Arkadaşınız size biraz soğuk davrandı. Siz hemen: “Kesin bana kırıldı.”
Patronunuz toplantıda yüzünü buruşturdu. Hemen: “Benden memnun değil, yakında işten çıkaracak.”
Tebrikler! Zihin okuma çarpıtması yapıyorsunuz.
Zihin okuma, karşımızdaki kişinin ne düşündüğünü veya hissettiğini, herhangi bir kanıt olmadan “biliyormuş” gibi varsaymaktır. Yani adeta kendi kafamızda, onun beynine bağlanmış görünmez bir “psikolojik Wi-Fi” var sanırız.
Bu çarpıtma genelde olumsuz yorumlara meyillidir. Karşı tarafın nötr ya da anlamı belirsiz davranışlarını, kendi endişelerimiz, özgüven sorunlarımız veya geçmiş deneyimlerimizle harmanlayarak yorumlarız. Ve çoğunlukla da işin içine bolca negatiflik ekleriz.
Günlük hayattan birkaç klasik zihin okuma örneği:
- Arkadaşınız “yoğun olduğum için görüşemeyeceğim” dedi → “Demek ki benimle görüşmek istemiyor.”
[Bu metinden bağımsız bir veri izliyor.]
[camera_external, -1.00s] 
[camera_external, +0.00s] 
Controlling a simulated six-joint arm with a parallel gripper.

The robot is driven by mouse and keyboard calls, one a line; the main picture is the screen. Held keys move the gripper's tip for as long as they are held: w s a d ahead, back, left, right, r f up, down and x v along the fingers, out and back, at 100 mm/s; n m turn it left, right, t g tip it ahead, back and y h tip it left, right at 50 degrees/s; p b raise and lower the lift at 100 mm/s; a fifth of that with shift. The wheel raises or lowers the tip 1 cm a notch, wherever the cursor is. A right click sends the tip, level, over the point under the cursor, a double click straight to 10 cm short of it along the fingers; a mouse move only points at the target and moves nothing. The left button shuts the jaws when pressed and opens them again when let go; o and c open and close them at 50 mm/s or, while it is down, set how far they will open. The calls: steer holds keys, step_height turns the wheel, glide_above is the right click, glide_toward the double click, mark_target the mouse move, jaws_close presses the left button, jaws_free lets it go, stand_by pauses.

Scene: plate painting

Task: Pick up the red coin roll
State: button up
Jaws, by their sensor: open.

- Mesaj attınız, hemen dönmedi → “Kesin bana kırıldı, hatta belki de benden soğudu.”
- İş yerinde biri selam vermedi → “Kesin beni sevmiyor.”
Sorun şu ki, insanlar düşündüklerini söylemedikçe bilemeyiz. Tahmin edebiliriz, sezebiliriz ama bu, çoğu zaman isabetli olmaz. Hele ki varsayımlarımız, kendi olumsuz inançlarımızın süzgecinden geçiyorsa, gerçeklikle bağımız iyice kopar.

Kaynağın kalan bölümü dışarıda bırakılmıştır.